• Problem: Among the entries below, please repeat exactly and only the lines from the line containing "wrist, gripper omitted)" to the line containing "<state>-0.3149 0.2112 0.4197", both lines included.

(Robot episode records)
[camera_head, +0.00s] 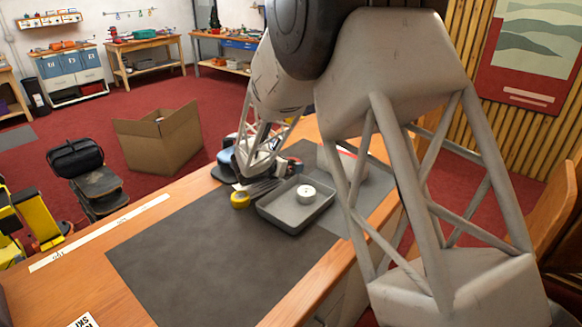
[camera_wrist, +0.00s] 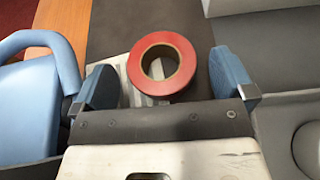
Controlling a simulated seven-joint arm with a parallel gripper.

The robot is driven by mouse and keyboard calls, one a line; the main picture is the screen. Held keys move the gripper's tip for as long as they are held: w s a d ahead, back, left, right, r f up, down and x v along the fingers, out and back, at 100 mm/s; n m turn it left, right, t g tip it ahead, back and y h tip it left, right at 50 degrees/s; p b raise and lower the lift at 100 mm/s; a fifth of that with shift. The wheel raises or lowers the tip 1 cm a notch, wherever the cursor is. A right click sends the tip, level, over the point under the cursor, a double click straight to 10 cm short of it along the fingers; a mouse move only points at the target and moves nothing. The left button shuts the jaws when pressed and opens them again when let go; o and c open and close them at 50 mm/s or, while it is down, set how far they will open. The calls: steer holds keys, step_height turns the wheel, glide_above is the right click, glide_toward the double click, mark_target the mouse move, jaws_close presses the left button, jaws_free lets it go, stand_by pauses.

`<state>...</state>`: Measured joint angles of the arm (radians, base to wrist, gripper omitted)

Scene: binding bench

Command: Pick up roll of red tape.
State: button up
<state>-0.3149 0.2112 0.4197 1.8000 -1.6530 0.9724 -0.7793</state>
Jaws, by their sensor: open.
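The roll of red tape (camera_wrist: 133,72) shows in the wrist view as a red ring with a tan core and an open centre. It appears to lie flat, partly over some pale flat strips. My gripper (camera_wrist: 161,72) is open, with one blue finger on each side of the roll and a visible gap at both sides. I cannot tell how far above the roll the fingers are. In the head view my gripper (camera_head: 258,178) is over the far part of the bench, behind the grey tray. I cannot make out the red roll for certain there.
A grey tray (camera_head: 268,213) holding a white roll (camera_head: 306,193) sits close by. A yellow roll (camera_head: 240,200) lies left of it. A light blue object with a handle (camera_wrist: 35,105) is close to my left finger in the wrist view. The dark mat's near part (camera_head: 190,265) is clear.

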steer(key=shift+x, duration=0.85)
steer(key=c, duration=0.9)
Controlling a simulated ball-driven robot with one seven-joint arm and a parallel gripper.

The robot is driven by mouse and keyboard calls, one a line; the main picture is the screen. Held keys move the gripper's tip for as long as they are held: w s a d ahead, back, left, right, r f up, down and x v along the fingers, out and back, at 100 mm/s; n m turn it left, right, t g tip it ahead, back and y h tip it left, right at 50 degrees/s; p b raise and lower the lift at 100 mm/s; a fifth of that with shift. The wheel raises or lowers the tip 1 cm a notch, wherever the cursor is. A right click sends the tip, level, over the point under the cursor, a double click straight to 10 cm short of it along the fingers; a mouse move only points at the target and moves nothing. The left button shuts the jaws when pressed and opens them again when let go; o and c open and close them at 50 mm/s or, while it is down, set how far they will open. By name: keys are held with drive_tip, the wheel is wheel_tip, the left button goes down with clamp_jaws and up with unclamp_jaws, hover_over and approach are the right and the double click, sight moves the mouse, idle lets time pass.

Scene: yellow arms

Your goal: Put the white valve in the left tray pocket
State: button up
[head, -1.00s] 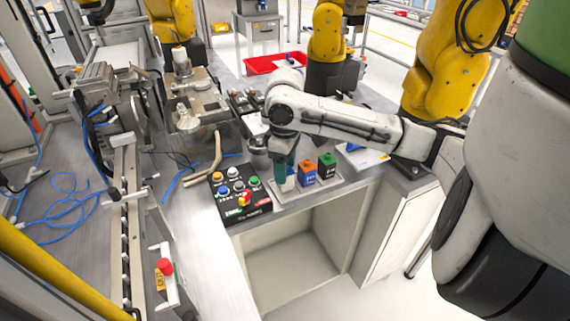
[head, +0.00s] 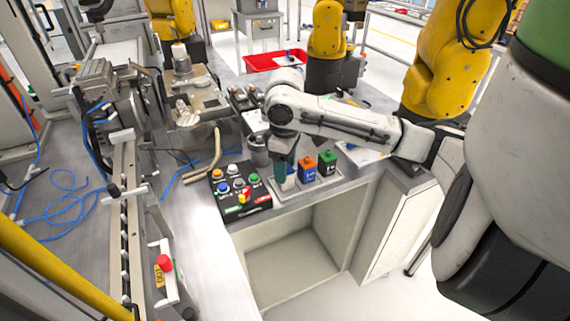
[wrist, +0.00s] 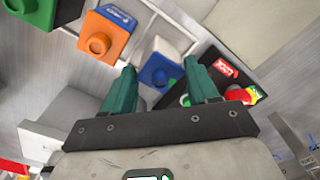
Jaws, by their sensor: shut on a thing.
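The white valve (head: 290,179) stands at the left end of a short row of valves in the head view, partly behind my fingers. The grey tray (head: 318,186) lies under the row at the counter's front edge. The valve is at its left end; I cannot tell whether it is fully seated in the pocket.
An orange-and-blue valve (head: 308,169) and a green-and-black valve (head: 327,163) stand close on the right. A black button box (head: 240,192) is close on the left. The counter drops off in front to an open cabinet.

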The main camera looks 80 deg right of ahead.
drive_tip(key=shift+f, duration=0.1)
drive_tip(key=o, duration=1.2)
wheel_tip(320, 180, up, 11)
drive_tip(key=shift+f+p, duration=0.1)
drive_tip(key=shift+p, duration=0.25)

• Expected output:
`<state>...</state>`: Measured joint angles of the arm (radians, base to wrist, gripper omitted)

Scene: binding bench

Command: Pick up roll of red tape.
State: button up
<state>-0.3149 0.2112 0.4197 1.8000 -1.6530 0.9724 -0.7793</state>

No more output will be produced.